**GIVEN TASK**: Reproduce exactly the section that begins at the line containing "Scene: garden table" and ends at the line containing "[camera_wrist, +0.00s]", both lines included; omit all other lines.

**DATA PROVIDED**:
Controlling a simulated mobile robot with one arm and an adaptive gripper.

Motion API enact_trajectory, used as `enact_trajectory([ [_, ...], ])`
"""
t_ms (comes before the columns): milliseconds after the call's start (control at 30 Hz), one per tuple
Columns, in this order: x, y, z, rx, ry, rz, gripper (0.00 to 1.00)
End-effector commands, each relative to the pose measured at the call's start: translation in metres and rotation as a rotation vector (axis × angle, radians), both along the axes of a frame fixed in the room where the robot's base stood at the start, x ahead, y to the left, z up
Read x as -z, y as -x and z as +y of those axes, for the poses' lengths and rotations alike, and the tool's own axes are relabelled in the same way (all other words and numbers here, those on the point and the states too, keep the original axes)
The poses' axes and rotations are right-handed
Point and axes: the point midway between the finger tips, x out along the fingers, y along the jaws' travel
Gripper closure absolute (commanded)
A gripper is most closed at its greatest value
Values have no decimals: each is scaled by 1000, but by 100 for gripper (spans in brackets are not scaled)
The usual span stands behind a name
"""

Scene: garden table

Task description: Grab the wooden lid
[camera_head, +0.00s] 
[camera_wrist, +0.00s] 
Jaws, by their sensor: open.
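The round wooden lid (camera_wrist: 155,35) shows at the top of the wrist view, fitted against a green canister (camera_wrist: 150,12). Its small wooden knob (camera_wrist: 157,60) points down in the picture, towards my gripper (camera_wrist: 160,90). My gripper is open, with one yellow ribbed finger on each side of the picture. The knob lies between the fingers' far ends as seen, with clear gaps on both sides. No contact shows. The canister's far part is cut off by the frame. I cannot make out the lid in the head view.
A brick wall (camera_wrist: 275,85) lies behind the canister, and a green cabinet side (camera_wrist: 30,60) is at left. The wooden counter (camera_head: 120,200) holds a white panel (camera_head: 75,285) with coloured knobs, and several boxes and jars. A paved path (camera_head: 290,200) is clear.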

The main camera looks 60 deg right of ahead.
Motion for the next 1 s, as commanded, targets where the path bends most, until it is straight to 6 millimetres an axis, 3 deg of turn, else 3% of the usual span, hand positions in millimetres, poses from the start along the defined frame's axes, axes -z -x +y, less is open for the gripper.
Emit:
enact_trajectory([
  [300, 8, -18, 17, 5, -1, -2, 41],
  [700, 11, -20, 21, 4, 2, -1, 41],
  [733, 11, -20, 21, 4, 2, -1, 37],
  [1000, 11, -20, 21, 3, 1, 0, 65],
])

**RESPONSE BELOW**:
Scene: garden table

Task description: Grab the wooden lid
[camera_head, +0.00s] 
[camera_wrist, +0.00s] 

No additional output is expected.